◆ WHAT TO PRODUCE: Retype the listing that follows, exactly as written.
* BEGIN *
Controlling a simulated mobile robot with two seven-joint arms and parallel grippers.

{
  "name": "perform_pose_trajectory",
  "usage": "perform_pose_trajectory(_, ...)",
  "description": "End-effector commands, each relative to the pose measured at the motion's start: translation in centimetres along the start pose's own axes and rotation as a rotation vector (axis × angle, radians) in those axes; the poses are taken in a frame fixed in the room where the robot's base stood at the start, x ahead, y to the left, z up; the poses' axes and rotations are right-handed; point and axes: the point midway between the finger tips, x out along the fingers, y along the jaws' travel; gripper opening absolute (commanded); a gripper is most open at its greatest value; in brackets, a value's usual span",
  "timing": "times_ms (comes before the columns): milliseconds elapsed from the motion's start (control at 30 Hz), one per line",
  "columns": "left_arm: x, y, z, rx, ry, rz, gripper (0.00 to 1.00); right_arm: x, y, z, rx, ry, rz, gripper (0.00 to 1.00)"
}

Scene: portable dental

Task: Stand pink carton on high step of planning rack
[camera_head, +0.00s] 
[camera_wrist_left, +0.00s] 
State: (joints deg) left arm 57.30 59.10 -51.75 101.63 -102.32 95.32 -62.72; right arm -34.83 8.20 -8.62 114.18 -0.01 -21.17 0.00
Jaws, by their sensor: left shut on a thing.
* END *
◆ TASK SOLUTION:
Controlling a simulated mobile robot with two seven-joint arms and parallel grippers.

{
  "name": "perform_pose_trajectory",
  "usage": "perform_pose_trajectory(_, ...)",
  "description": "End-effector commands, each relative to the pose measured at the motion's start: translation in centimetres along the start pose's own axes and rotation as a rotation vector (axis × angle, radians) in those axes; the poses are taken in a frame fixed in the room where the robot's base stood at the start, x ahead, y to the left, z up; the poses' axes and rotations are right-handed; point and axes: the point midway between the finger tips, x out along the fingers, y along the jaws' travel; gripper opening absolute (commanded); a gripper is most open at its greatest value; in brackets, a value's usual span",
  "timing": "times_ms (comes before the columns): milliseconds elapsed from the motion's start (control at 30 Hz), one per line",
  "columns": "left_arm: x, y, z, rx, ry, rz, gripper (0.00 to 1.00); right_arm: x, y, z, rx, ry, rz, gripper (0.00 to 1.00)"
}

Scene: portable dental

Task: Stand pink carton on high step of planning rack
[camera_head, +0.00s] 
[camera_wrist_left, +0.00s] 
State: (joints deg) left arm 57.30 59.10 -51.75 101.63 -102.32 95.32 -62.72; right arm -34.83 8.20 -8.62 114.18 -0.01 -21.17 0.00
Jaws, by their sensor: left shut on a thing.

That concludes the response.